« Comment incarner la voix de la Loire, un fleuve aux facettes multiples dont les humeurs et le débit fluctuent au gré des saisons et de son cheminement ? Pour répondre à cette question, Alice Savoie à envisager la lettre comme une matière elle aussi mouvante, vivante, afin de retranscrire au plus près les personnalités riches et complexes qui composent le fleuve et ses habitants. Les formes du caractère typographique Loire sont ainsi directement inspirées de la vie du fleuve, et expriment plus particulièrement les fluctuations de débit et de courant qui peuvent s’y observer tout au long de l’année », indique la Mission Val de Loire pour présenter le travail et les inspirations de la designeuse.
Une typographie inspirée du fleuve…
Le débit du fleuve permet de jouer sur des variations de graisses. Le caractère passe ainsi d’une version très fine, qui exprime un débit très faible, dit « à l’étiage », à une version beaucoup plus noire et contrastée, qui incarne un débit très important. La transition d’un style typographique léger à un style régulier, puis gras, s’apparente alors à une véritable « montée des eaux ». Le courant nous amène quant à lui à jouer sur des variations de pentes dans les lettres : cette version, plus scripturale, permet de concevoir une italique souple et malléable, aux ondulations variables, allant d’une italique dite « inversée » (qui penche à gauche) à une italique à la pente plus traditionnelle. Ces différentes versions permettent alors de faire visuellement référence aux mouvements de la Loire, d’une intensité plus ou moins forte selon les lieux et les saisons.

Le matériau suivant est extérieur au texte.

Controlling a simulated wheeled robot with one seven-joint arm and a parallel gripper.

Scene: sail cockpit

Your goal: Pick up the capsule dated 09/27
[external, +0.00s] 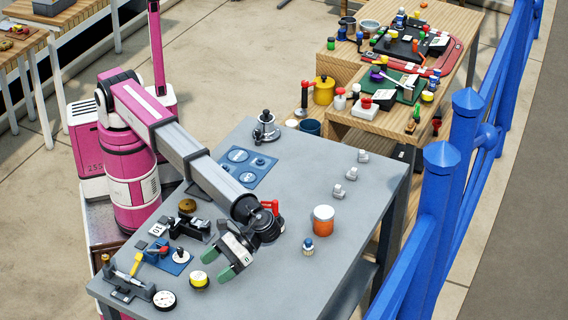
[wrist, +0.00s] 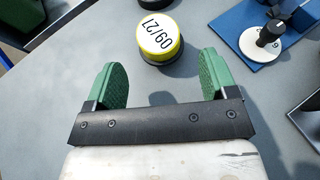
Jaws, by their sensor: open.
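The capsule dated 09/27 (wrist: 159,37) is a short round piece with a white top and a yellow and black side. It stands upright on the grey table, ahead of the fingertips and between their lines in the wrist view. In the external view the capsule (external: 199,280) is near the front of the table, left of my gripper (external: 226,261). My gripper is open and empty, with green finger pads, and it also shows in the wrist view (wrist: 161,78). The fingers are apart from the capsule.
A blue plate with a knobbed round piece (wrist: 264,42) lies right of the capsule. A dial gauge (external: 164,299) and a black clamp (external: 128,284) stand further left. An orange and white jar (external: 323,220) and a small blue-capped bottle (external: 308,246) stand right of my gripper.

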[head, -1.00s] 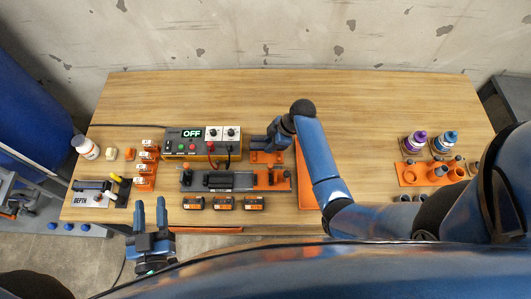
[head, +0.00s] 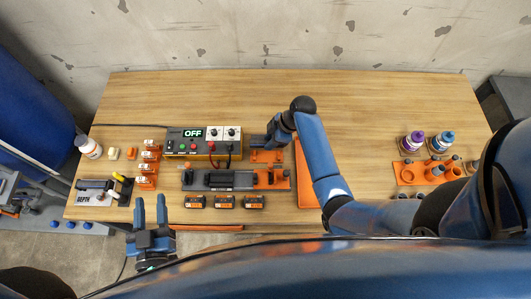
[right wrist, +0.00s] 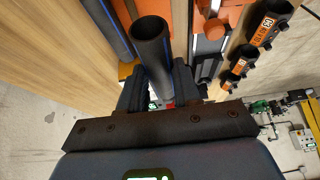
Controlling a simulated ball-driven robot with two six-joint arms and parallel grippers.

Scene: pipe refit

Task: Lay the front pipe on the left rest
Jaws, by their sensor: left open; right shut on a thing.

Cette famille de caractères est destinée à des usages en titrage et semi-titrage, ainsi qu’à des utilisations pour des textes relativement courts. « Ce parti-pris a permis d’ouvrir le champ des possibles d’un point de vue formel. La typographie Loire fait ainsi le pari d’une grande expressivité, dans le but d’incarner la voix du fleuve de manière singulière, et de la rendre facilement identifiable par un large public« , précise la Mission Val de Loire.
… Mais pas uniquement
Au-delà de l’aspect mouvant du fleuve, les formes de la typographie Loire puisent aussi leurs sources dans le patrimoine calligraphique ligérien, et plus particulièrement la Caroline de Tours, écriture médiévale du VIIIe siècle. C’est à l’abbaye de Saint-Martin de Tours que la lettre Caroline atteint son apogée. Ce style calligraphique est le fruit d’une évolution qui tend vers une meilleure lisibilité que les écritures mérovingiennes. La bible Vulgate, copiée entre 825 et 850 au scriptorium de l’abbaye, représente un des sommets de l’art calligraphique tourangeau. La typographie Loire s’inspire du ductus de la Caroline ainsi que de certaines de ses spécificités formelles : par exemple, la structure très étonnante du g minuscule, les attaques et les sorties de lettres très prononcées, permettent de faire référence à ce patrimoine régional emblématique. Ces références historiques sont toutefois intégrées à un dessin singulier et contemporain. De façon inattendue, l’accent est mis sur les parties horizontales des lettres. Ce parti-pris formel permet de référencer le mouvement des eaux, qui s’intensifie progressivement avec les variations de graisse et de pente précédemment évoquées.
Des variations
Ainsi portée par les mouvements du fleuve et ce riche héritage calligraphique, la typographie Loire se décline en une famille de neuf styles : trois versions romaines en trois graisses (Léger, Régulier, Gras), ainsi que trois italiques et trois italiques dites « inversées ».